• Required work
Retype the data exactly, from its first line to the line containing "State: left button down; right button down", including both, and skip any picture.

• Given material
========

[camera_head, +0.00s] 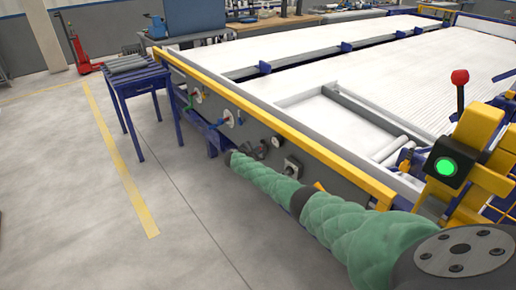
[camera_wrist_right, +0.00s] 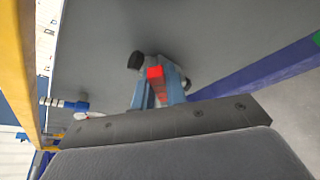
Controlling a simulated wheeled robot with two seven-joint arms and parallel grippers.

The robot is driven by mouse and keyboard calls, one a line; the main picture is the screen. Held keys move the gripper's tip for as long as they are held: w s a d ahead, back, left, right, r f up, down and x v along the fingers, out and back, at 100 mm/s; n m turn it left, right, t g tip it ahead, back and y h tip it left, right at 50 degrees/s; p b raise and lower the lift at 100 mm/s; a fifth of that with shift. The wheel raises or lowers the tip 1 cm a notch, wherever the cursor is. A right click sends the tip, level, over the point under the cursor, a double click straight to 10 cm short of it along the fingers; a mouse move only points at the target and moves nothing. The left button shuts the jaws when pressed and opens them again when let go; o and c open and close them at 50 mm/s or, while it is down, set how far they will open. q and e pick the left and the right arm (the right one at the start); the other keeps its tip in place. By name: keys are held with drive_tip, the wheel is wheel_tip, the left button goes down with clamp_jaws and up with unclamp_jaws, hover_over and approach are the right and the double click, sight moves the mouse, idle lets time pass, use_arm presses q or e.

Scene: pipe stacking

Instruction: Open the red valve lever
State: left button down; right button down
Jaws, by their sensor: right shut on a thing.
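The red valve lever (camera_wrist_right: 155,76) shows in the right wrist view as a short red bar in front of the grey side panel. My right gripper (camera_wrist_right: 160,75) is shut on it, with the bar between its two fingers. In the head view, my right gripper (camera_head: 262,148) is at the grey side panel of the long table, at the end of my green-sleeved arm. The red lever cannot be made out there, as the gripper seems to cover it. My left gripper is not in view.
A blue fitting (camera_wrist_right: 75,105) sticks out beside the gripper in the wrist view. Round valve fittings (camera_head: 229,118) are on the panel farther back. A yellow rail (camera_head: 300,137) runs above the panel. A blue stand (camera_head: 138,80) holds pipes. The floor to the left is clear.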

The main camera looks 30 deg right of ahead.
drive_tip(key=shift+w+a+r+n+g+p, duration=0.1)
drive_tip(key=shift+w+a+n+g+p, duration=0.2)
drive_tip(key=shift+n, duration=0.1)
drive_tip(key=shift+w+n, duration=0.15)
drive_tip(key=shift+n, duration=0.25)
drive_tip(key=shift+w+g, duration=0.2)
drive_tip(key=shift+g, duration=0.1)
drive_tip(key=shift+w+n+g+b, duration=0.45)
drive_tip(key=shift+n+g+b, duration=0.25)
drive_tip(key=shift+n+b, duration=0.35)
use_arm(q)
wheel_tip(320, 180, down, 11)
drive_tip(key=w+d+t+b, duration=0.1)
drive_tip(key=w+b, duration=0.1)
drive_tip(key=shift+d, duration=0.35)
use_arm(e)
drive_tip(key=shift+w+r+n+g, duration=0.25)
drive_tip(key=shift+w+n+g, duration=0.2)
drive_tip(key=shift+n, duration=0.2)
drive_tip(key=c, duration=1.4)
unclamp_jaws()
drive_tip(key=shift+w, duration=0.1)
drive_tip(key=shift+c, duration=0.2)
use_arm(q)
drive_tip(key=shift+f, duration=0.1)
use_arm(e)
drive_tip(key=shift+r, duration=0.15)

========

• Written solution
[camera_head, +0.00s] 
[camera_wrist_right, +0.00s] 
Controlling a simulated wheeled robot with two seven-joint arms and parallel grippers.

The robot is driven by mouse and keyboard calls, one a line; the main picture is the screen. Held keys move the gripper's tip for as long as they are held: w s a d ahead, back, left, right, r f up, down and x v along the fingers, out and back, at 100 mm/s; n m turn it left, right, t g tip it ahead, back and y h tip it left, right at 50 degrees/s; p b raise and lower the lift at 100 mm/s; a fifth of that with shift. The wheel raises or lowers the tip 1 cm a notch, wherever the cursor is. A right click sends the tip, level, over the point under the cursor, a double click straight to 10 cm short of it along the fingers; a mouse move only points at the target and moves nothing. The left button shuts the jaws when pressed and opens them again when let go; o and c open and close them at 50 mm/s or, while it is down, set how far they will open. q and e pick the left and the right arm (the right one at the start); the other keeps its tip in place. By name: keys are held with drive_tip, the wheel is wheel_tip, the left button goes down with clamp_jaws and up with unclamp_jaws, hover_over and approach are the right and the double click, sight moves the mouse, idle lets time pass, use_arm presses q or e.

Scene: pipe stacking

Instruction: Open the red valve lever
State: left button down; right button down

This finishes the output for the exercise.